Preparation Info

Winter Vegetable & Chicken Stew

Made With Our

Curried Mango Grille Sauce

Item: 131105


  • 1 Tablespoon olive oil
  • 2 cloves garlic, crushed
  • 4 large parsnips, sliced
  • 2 cups butternut squash
  • 2 large carrots, sliced
  • 1 large onion, chopped
  • 5 cups low fat chicken broth
  • 2 pounds boneless chicken breast, 1-inch cubes
  • 1/2 cup couscous
  • 1/3 cup golden raisins
  • 3/4 cup Stonewall Kitchen Curried Mango Grille Sauce
  • Salt and pepper to taste


  1. Peel and slice carrots and parsnips 1/4-inch thick. Peel and cut butternut squash into 1/2-inch chunks. Cut chicken into 1-inch cubes.
  2. In a large sauté pan, heat olive oil over medium heat. Add chopped onion and the crushed garlic. Cook until tender.
  3. Add the cubed chicken and cook through.
  4. In a 6 quart Dutch Oven, bring 5 cups of chicken broth to a boil.
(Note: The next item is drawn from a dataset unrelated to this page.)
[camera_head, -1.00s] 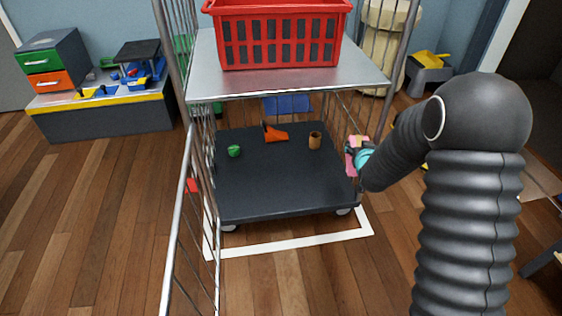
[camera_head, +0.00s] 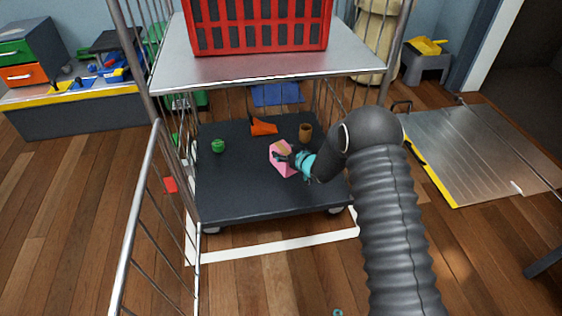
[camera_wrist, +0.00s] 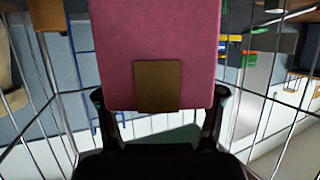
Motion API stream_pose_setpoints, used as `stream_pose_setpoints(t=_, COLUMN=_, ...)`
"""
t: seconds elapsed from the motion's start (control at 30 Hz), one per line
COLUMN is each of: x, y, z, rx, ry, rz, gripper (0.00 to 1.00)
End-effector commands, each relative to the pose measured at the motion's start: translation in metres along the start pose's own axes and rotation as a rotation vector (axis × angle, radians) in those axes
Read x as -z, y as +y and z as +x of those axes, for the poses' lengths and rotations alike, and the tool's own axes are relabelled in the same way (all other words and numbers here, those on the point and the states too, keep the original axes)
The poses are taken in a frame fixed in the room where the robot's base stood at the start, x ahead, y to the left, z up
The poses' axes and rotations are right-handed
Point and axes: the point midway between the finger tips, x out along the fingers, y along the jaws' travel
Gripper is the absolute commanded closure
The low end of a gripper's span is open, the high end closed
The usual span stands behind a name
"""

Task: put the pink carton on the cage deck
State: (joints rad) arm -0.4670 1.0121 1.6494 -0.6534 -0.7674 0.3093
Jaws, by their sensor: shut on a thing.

Add carrots, parsnips and squash. Cover and cook until tender. Approximately 5 minutes.
  5. Remove 2 cups of the mixture and puree. Add back into the pot to thicken.
  6. Add sautéed onions and chicken to the vegetable mixture.
  7. Add Curried Mango Grille Sauce, golden raisins and couscous. Cover and lower heat.
  8. Let simmer for 5 minutes. Stir and let simmer another 5-10 minutes.
  9. Season with salt and pepper and serve with rounds of garlic toast.